[START Dataset rows]

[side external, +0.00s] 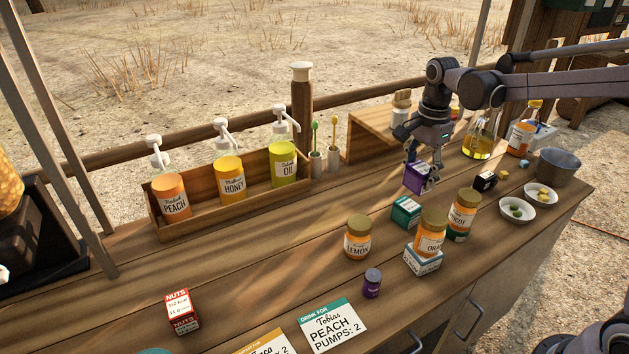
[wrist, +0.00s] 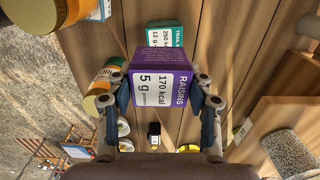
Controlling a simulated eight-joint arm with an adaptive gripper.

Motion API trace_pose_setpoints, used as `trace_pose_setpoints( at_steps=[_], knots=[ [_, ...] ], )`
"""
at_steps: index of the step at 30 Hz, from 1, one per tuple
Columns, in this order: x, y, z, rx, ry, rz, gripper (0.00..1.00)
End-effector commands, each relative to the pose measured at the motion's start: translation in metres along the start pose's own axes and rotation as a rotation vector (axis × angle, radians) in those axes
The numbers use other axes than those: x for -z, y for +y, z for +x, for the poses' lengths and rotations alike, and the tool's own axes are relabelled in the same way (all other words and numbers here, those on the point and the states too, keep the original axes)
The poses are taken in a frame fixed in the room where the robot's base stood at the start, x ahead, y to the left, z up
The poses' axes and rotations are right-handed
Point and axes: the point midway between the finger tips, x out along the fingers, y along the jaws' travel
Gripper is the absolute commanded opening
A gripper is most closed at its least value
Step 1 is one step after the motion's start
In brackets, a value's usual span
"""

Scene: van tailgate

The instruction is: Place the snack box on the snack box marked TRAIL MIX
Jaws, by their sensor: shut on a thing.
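My gripper (side external: 421,170) is shut on a purple snack box (side external: 415,180) and holds it above the counter. In the wrist view the box (wrist: 162,78) reads RAISINS, with a finger on each side of it. The green snack box marked TRAIL MIX (wrist: 165,31) lies on the counter. In the side view it (side external: 406,211) is just below the held box and nearer the camera. The two boxes look apart. The held box hides part of the green one in the wrist view.
An orange jar on a white box (side external: 424,260), an apricot jar (side external: 463,213) and a lemon jar (side external: 358,238) stand close around the green box. A small black box (side external: 484,181) is to the right. The red NUTS box (side external: 180,311) is far left.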

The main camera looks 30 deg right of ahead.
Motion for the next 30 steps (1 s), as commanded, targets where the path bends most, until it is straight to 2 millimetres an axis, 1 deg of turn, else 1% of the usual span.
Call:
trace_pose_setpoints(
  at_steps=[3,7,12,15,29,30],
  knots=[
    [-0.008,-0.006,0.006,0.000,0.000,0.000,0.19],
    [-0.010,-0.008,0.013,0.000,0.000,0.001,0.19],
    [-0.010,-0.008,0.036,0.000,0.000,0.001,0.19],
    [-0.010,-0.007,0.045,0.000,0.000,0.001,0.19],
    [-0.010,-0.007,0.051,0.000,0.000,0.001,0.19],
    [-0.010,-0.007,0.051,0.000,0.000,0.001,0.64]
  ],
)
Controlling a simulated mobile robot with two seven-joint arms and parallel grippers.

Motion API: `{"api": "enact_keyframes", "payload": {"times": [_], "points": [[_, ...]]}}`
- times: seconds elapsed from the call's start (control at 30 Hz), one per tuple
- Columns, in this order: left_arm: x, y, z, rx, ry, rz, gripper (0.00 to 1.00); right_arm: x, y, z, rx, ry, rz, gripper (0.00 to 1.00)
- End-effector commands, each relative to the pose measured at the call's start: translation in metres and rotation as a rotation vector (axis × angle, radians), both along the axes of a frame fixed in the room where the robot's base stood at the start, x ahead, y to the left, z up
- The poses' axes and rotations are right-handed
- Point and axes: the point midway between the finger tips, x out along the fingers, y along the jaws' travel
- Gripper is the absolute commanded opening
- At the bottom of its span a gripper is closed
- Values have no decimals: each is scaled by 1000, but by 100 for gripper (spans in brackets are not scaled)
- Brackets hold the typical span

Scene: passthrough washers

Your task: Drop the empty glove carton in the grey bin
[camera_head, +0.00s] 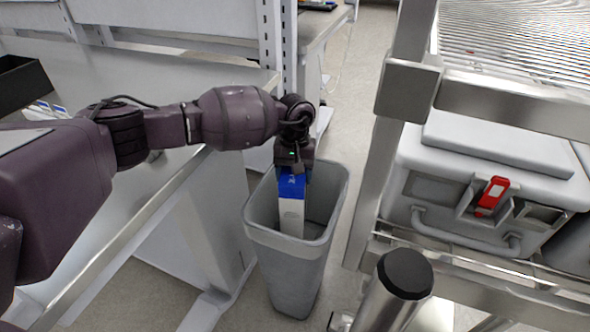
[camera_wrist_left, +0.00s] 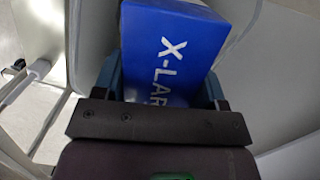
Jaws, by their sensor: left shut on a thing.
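The glove carton (camera_head: 291,205) is blue at the top and white below. My left gripper (camera_head: 293,168) is shut on its upper end and holds it upright. The carton hangs in the mouth of the grey bin (camera_head: 290,265), its lower part inside the rim. In the left wrist view the carton (camera_wrist_left: 175,45) shows a blue face with white lettering, between the fingers of my left gripper (camera_wrist_left: 165,85). I cannot see whether the carton touches the bin floor. My right gripper is not in view.
A steel bench (camera_head: 175,205) stands left of the bin. A metal rack (camera_head: 385,165) with a grey case (camera_head: 480,180) and red latch stands to the right. A dark tray (camera_head: 22,85) sits on the bench at far left. Open floor lies behind the bin.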

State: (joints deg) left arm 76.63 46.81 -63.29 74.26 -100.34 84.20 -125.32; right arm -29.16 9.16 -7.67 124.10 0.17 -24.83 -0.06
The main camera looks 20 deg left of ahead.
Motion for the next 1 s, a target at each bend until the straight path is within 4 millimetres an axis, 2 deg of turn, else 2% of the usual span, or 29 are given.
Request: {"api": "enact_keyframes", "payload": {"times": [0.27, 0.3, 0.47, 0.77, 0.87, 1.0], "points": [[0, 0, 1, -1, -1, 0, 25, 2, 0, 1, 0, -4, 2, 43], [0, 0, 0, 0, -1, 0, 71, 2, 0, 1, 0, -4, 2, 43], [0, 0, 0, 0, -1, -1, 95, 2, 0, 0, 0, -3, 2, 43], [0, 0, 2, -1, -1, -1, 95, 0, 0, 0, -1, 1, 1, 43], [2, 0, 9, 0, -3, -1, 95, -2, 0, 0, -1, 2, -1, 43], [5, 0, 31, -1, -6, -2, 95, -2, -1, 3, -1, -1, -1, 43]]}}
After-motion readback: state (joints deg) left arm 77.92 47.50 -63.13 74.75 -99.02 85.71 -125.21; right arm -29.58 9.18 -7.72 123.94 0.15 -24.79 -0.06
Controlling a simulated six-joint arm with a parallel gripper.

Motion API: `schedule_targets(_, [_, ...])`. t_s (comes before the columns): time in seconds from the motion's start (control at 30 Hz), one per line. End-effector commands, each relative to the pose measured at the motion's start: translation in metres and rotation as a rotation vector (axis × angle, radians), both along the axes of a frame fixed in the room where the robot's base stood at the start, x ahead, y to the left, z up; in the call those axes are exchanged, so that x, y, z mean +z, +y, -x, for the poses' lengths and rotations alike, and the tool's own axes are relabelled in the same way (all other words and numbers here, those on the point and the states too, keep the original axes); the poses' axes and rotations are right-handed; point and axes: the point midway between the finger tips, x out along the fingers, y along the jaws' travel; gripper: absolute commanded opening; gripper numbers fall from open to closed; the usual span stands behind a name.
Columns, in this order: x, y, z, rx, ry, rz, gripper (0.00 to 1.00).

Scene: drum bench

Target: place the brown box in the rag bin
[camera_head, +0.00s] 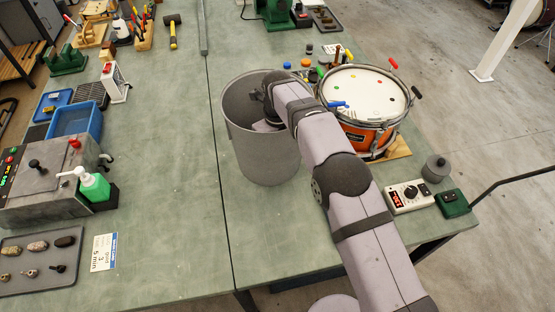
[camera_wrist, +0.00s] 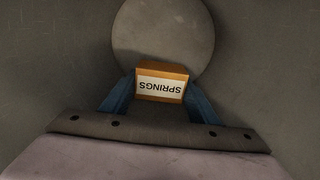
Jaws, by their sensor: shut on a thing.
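The rag bin (camera_head: 262,150) is a tall grey cylinder standing upright on the green bench, right of the seam. My arm reaches over its rim and my gripper is down in its mouth, mostly hidden in the head view. In the wrist view my gripper (camera_wrist: 160,95) has its two blue fingers shut on the sides of the brown box (camera_wrist: 162,69). The box has a white label reading "SPRINGS", upside down in the picture. Beyond it shows the bin's round grey floor (camera_wrist: 150,30), and the grey wall surrounds it. The box looks held above the floor; the gap is hard to judge.
An orange drum (camera_head: 370,135) with coloured pieces on its head stands close right of the bin. A control box (camera_head: 408,197) sits near the bench's right edge. The green bench left of the bin (camera_head: 165,150) is clear.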

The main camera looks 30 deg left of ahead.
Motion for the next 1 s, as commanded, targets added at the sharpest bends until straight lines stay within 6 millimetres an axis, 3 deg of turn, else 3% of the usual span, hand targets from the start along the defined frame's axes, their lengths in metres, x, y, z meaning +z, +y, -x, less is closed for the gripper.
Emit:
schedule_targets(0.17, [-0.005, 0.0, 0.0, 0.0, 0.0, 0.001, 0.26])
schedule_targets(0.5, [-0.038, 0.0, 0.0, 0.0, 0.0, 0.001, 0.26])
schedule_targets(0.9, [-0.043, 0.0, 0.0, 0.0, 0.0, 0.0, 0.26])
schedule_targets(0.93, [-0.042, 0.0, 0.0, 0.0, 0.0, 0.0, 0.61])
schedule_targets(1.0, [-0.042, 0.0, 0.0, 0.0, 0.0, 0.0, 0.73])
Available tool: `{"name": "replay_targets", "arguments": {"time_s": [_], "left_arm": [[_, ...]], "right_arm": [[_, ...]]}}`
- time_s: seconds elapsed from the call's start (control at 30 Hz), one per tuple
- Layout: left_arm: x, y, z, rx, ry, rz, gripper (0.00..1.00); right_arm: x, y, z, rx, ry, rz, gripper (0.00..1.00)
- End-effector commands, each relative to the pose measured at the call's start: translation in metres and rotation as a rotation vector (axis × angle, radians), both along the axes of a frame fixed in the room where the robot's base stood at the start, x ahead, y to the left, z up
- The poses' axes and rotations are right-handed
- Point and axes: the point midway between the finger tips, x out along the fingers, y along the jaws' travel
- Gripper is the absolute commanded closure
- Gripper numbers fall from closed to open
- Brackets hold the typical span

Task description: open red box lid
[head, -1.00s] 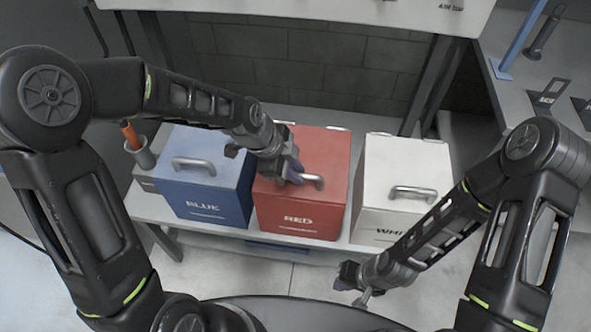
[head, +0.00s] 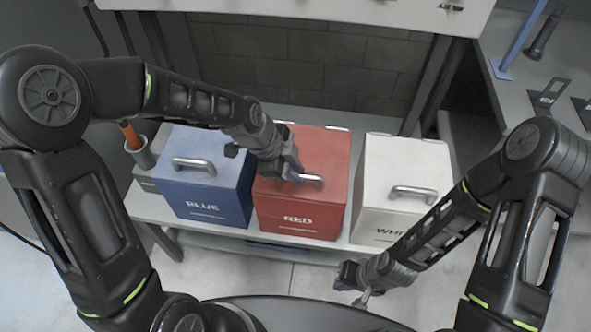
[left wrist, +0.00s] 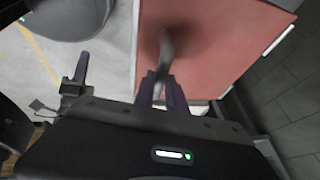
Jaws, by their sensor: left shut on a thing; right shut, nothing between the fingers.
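The red box (head: 297,212) stands between the blue and white boxes with its lid (head: 322,147) down. The lid also shows in the left wrist view (left wrist: 215,45). A silver handle (head: 314,182) is on top of the lid. My left gripper (head: 294,176) is at the handle's left part, shut on it. In the left wrist view, the handle (left wrist: 165,50) runs into the purple fingers of the left gripper (left wrist: 163,88). My right gripper (head: 352,287) is shut and empty, low in front of the white box and apart from it.
The blue box (head: 205,200) stands left of the red box and the white box (head: 405,165) right of it, all on a low bench (head: 150,207). A grey holder with an orange handle (head: 133,138) is at the left. A side table (head: 535,75) is at the right.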

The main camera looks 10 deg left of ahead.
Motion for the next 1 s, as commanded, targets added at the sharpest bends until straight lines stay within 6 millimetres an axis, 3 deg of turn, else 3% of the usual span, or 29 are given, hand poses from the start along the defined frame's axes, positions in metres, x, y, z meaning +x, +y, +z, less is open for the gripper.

[END Dataset rows]

Copy exactly the part of the material above that opens with the line containing "(0.00 to 1.00)." and closes with the line containing "[camera_wrist, +0.00s]", ends included. Drop the images.

Columns, in this order: x, y, z, rx, ry, rz, gripper (0.00 to 1.00).

Scene: drum bench

Target: place the brown box in the rag bin
[camera_head, +0.00s] 
[camera_wrist, +0.00s] 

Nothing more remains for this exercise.